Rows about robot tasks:
== == ==
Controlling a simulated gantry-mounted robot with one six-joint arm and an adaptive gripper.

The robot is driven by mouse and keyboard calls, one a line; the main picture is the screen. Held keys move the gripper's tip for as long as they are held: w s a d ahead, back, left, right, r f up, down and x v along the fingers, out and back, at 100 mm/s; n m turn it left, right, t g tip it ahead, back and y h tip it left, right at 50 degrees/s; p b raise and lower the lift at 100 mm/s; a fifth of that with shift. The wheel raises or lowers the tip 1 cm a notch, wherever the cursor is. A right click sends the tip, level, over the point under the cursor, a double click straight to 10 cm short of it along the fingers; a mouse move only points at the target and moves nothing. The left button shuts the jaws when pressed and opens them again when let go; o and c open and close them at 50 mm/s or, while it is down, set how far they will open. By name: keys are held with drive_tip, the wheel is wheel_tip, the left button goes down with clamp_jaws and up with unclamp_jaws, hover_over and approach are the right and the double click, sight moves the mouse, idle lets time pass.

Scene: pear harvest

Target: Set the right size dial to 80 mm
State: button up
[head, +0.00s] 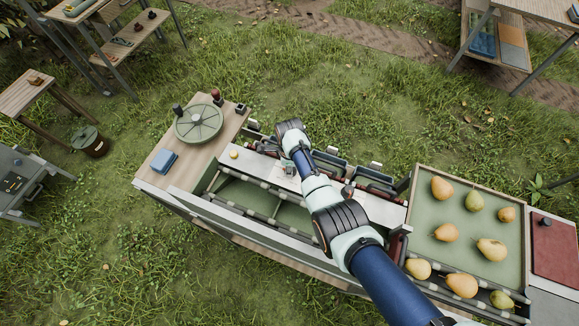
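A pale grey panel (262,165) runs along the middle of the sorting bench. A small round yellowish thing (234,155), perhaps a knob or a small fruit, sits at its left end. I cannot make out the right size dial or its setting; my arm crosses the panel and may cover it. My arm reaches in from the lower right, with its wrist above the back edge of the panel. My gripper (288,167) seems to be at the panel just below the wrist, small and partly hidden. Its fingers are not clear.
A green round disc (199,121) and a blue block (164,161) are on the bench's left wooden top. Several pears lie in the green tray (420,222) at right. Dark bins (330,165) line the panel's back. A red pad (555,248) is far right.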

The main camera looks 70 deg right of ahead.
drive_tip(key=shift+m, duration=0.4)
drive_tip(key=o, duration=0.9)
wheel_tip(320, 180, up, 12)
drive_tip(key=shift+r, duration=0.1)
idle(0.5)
== == ==
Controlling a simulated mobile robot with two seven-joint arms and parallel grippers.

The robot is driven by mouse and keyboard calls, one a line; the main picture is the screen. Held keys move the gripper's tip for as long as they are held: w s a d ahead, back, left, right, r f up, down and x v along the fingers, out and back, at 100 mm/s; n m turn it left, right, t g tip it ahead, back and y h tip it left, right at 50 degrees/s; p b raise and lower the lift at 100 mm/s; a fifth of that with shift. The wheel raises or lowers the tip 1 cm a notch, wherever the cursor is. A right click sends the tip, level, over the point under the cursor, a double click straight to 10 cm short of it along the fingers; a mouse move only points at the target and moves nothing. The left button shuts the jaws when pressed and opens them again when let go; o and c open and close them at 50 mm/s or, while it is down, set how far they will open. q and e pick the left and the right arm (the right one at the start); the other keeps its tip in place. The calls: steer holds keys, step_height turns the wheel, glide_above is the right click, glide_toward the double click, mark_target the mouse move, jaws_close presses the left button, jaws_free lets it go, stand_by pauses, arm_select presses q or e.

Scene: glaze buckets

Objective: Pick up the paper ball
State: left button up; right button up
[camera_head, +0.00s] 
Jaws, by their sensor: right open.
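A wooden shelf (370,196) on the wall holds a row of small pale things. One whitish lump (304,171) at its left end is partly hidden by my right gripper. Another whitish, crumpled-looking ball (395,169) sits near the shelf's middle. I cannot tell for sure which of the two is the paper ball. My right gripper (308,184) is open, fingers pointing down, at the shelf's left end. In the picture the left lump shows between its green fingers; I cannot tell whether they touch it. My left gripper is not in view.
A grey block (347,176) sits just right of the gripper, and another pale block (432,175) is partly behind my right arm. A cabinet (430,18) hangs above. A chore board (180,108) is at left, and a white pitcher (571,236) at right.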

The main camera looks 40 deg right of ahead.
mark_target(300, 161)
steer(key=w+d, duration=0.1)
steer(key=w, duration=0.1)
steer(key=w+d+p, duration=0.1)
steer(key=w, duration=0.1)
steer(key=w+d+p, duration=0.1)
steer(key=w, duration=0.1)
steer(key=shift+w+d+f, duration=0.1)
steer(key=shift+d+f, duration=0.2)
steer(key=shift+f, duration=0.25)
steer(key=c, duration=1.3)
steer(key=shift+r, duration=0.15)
== == ==
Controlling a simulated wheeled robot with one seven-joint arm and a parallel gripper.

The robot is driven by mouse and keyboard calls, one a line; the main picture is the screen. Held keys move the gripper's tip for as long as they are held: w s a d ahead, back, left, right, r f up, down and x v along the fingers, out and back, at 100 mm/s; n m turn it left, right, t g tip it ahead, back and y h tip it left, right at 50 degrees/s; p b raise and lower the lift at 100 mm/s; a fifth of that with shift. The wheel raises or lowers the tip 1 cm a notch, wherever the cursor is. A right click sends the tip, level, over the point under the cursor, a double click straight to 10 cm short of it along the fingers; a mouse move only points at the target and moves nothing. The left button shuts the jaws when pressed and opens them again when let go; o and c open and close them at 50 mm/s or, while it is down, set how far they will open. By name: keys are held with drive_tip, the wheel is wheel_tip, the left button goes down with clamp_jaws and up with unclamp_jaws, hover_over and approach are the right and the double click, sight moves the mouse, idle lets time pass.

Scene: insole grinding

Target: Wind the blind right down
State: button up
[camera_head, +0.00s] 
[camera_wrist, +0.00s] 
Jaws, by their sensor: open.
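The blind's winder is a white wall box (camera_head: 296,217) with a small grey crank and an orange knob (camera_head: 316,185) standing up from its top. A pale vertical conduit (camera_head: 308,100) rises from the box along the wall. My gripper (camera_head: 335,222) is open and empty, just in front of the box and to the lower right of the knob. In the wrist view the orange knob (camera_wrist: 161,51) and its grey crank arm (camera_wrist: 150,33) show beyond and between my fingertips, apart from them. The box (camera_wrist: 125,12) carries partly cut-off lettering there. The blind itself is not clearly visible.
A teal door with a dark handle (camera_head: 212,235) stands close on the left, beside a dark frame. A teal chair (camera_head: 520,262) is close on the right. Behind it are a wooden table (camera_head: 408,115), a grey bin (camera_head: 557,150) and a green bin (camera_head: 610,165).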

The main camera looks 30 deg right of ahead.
== == ==
Written task - Copy every line of the data that holds the string "simulated".

Finished task -
Controlling a simulated gantry-mounted robot with one six-joint arm and an adaptive gripper.
Controlling a simulated mobile robot with two seven-joint arms and parallel grippers.
Controlling a simulated wheeled robot with one seven-joint arm and a parallel gripper.

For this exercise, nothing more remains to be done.